The same can be said of bookkeeping and accounting, as well as many other management functions. Microsoft recently laid off 9,000 such mid-level managers. Replaced by the efficiency of the machine world they created. In total, more than one million employees will be terminated in 2025 as companies eliminate positions that are no longer needed and focus on reducing the lower 20% of producers as a result.

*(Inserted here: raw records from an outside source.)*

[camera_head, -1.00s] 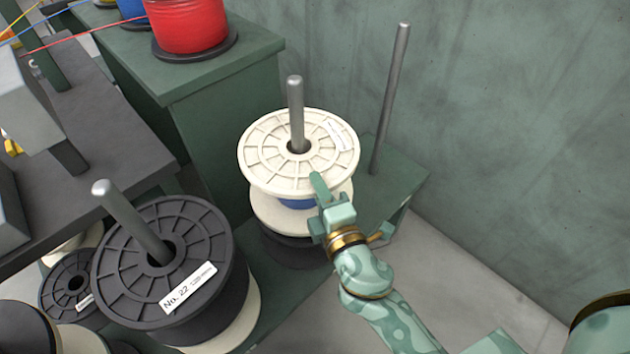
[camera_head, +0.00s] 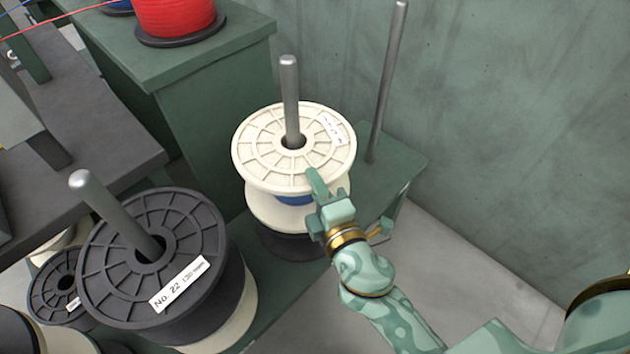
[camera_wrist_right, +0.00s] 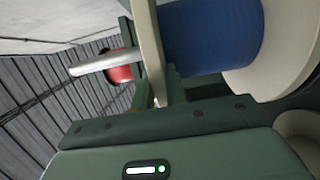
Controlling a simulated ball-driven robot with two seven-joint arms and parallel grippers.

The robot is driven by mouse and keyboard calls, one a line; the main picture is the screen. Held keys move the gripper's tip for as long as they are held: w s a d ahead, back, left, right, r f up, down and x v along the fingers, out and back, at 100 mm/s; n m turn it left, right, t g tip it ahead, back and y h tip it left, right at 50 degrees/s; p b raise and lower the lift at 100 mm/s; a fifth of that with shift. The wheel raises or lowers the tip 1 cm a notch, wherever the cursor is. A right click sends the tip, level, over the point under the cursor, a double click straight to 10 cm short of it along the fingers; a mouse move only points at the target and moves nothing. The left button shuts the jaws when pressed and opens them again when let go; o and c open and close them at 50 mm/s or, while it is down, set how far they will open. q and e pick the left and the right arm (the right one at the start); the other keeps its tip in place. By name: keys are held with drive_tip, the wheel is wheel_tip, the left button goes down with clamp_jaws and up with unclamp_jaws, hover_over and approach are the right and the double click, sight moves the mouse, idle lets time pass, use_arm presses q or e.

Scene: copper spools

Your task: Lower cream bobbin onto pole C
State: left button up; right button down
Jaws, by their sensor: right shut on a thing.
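The cream bobbin (camera_head: 265,165) has cream flanges, a white label and blue winding. It is around the middle steel pole (camera_head: 290,85), which stands up well above its top flange. No letter shows on the pole. My right gripper (camera_head: 318,188) is shut on the bobbin's near rim. The right wrist view shows the blue winding (camera_wrist_right: 212,38) between the cream flanges, with the pole (camera_wrist_right: 92,65) sticking out. A dark spool (camera_head: 292,246) sits below the bobbin; whether they touch is hidden. My left gripper is out of view.
A black spool labelled No. 22 (camera_head: 190,235) sits around the near-left pole (camera_head: 110,205). A bare pole (camera_head: 388,80) stands right of the bobbin on the green base (camera_head: 400,170). A green cabinet (camera_head: 225,110) with a red spool (camera_head: 178,15) stands behind.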

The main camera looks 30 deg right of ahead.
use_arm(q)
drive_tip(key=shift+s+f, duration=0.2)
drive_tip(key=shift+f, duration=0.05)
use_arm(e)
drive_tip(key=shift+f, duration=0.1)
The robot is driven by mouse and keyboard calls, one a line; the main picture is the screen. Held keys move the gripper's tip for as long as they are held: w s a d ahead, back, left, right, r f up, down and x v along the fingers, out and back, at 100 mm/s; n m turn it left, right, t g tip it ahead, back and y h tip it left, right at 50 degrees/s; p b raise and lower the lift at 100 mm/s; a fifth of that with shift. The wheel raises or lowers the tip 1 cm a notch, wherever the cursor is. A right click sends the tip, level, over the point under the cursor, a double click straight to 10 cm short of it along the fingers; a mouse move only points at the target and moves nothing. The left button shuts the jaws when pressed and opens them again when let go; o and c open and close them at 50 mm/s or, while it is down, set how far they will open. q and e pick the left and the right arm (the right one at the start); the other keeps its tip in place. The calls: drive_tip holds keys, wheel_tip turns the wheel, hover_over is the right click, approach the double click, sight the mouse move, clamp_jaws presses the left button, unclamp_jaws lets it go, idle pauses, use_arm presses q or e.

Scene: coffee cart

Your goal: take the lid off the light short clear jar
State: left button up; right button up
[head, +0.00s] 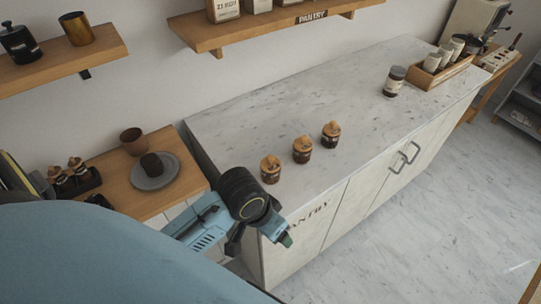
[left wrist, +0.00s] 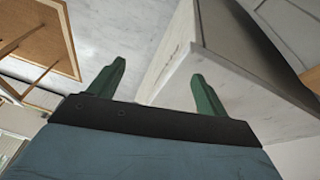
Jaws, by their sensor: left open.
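Three short jars with wooden knobbed lids stand in a slanting row on the marble counter (head: 290,100): a near-left jar (head: 270,170), a middle jar (head: 302,151) and a far-right jar (head: 331,136). All look dark-filled and lidded. I cannot tell which is the light one. My left gripper (head: 282,236) is at the counter's near left end, below and in front of the near-left jar, touching no jar. In the left wrist view my left gripper (left wrist: 155,85) has its two green fingers apart with nothing between them. My right gripper is out of view.
A wooden side table (head: 182,192) with a grey plate (head: 140,182) and a brown cup (head: 131,141) is at left. Shelves hang above. The counter's middle is clear.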

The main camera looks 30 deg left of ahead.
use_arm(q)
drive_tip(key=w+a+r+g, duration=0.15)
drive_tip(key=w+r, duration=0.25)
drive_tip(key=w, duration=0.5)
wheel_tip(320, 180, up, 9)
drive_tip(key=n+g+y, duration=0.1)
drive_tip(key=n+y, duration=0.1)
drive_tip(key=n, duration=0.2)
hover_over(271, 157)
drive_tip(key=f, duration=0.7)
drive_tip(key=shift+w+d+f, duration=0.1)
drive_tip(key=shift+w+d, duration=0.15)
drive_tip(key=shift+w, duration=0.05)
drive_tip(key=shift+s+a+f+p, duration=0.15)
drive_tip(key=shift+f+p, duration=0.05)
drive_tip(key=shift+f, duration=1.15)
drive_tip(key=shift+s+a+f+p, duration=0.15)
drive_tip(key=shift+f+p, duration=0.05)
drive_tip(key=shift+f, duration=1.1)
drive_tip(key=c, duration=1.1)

The model’s problems are numerous, despite its admirable efficiency from an evolutionary perspective. The biggest problem is that people were lied to, employment isn’t a long-term solution, and “Get a good education and get a good job” might be the biggest scam in human history. My Grandfather was a tenured college professor in the University of California system. Later in his life, he bemoaned their inability to stay in their double-wide mobile home in Anaheim, California. He wrote us a letter, ashamed that they could not send Christmas presents. He shared that the people in that community of hundreds of residents were all being driven out by the cost of living in California. We kids were in our thirties at the time and couldn’t care less about getting presents; we just wanted time with them. For him, however, it was a matter of pride. He had been betrayed by his philosophy, as in all our lives, we were taught about the value of education and jobs. In the end, he understood, and it devastated him. Employment is always temporary; you don’t own your job. Making matters worse, you will always be paid at the lowest rate that it takes to replace you.

Millions of people with college degrees are discovering that being fifty years old and unemployable is a harsh reality when you have teenage children and few entrepreneurial skills.